Whining/What NOT To Do On An Airplane!

It seems like pregnancy has brought out the complaining in me....everything has been getting on my nerves! I was going to pray/journal, and this is what came out. When I went back and read it, it was too funny!!! I started writing this as the plane was descending into Dallas, TX.

It seems like all I can do lately is complain - I don't know if it's the hormones, well - yes, I'd have to say I know that's what it is. I am about to let loose on this couple sitting behind me. Before the plane even took off, they did not know where their seats were - they sat in every other person's spot, and each person had to ask them to move. Somehow they ended up behind us. The woman is definitely a Dallas native with the big fake blond hair, fake tan, face lift, fake nails, etc... and obviously anorexic. She decided to lay down in her boyfriend's lap. He was sitting right behind me, and every 5 seconds he would jam his knee or foot into the back of the seat and send me jolting forward. This went on during the takeoff and about 1/2 hour in the air. I am already queasy as is typical with NWA - and this is a whole other topic requires an entirely different blog about why I'll NEVER FLY NWA AGAIN. So, the guy who is jamming his knees in the back of my seat very loudly and obviously "makes wind," and he and his girlfriend laugh and laugh and laugh. Gross. Then, he got up and started walking up and down the aisle asking people at random if they have any reading material he can borrow (I'm thinking he's on his way to the can after the gas episode). I see him heading back our way with a Glamour magazine!

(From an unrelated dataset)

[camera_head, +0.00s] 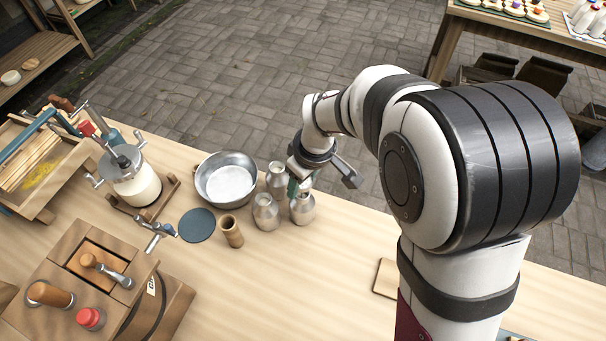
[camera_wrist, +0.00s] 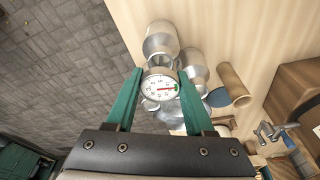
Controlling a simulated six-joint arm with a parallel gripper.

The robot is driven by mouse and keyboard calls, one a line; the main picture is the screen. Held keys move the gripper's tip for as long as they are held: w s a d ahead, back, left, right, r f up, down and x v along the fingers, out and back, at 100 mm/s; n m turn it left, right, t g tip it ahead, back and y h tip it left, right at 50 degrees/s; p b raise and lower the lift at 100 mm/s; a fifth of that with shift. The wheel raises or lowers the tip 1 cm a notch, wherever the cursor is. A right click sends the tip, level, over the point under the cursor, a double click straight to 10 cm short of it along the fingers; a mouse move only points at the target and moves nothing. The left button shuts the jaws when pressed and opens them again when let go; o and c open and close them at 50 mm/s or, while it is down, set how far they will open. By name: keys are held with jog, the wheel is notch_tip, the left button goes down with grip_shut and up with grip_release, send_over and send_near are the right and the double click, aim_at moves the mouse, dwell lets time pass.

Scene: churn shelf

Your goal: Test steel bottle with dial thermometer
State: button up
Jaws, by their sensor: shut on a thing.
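Three steel bottles stand close together on the table: a right one (camera_head: 302,210), a left one (camera_head: 265,213) and a back one (camera_head: 276,180). My gripper (camera_head: 297,186) is above them, pointing down. In the wrist view my gripper (camera_wrist: 160,76) has its green fingers on either side of a white dial thermometer (camera_wrist: 158,88) with a red pointer, and is shut on it. The dial faces the wrist camera and overlaps the neck of one bottle (camera_wrist: 160,40). The thermometer's stem is hidden, so I cannot tell whether it is inside a bottle.
A steel basin (camera_head: 226,180), a brown wooden cup (camera_head: 231,232) and a dark round disc (camera_head: 197,225) are left of the bottles. A jar churn (camera_head: 137,187) and wooden boxes fill the table's left. The table right of the bottles is mostly clear.

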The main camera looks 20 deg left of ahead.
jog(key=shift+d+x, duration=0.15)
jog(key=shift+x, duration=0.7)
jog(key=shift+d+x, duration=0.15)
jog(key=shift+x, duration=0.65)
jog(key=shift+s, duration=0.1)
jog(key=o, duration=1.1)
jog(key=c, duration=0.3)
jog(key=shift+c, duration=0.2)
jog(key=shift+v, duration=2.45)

I decided to switch seats with Luke so I won't turn around and let my hormonal rage out on this man. As soon as I switch, the the girlfriend wakes up, and she's sitting directly behind me. She's got this foot-long plastic water bottle with about 30 rungs that she pulls out of the seatback pocket - it sounded like a machine gun and felt like someone was doing karate on my back. In and out. In and out. Just keep it out!!! Needless to say, her next move was a potty break, which required her to manouver over her boyfriend - he did not get up to let her out - she climbed over, grabbing my hair and the back of the seat, pulling it back and letting it go like a slingshot. Were they drunk? Then, as we desend, we are going through a storm, and the plane is bouncing up and down, left and right, and the girlfriend is looking out the window practically yelling, "Look sweety, up and down! Up and down! Isn't it fun?" They've got to be drunk. To top it off, she decides to spray a whole botttle of perfume before getting off of the plane. The guy across the aisle from me was almost having an asthma attack and could not stop sneezing. My clothes smelled like her perfume when we got off of the plane.
The strangest part of all of this was that the couple got off of the plane and went in complete opposite directions without even saying goodbye - no hug, no kiss - nothing. From the minute they left the plane, they did not know each other.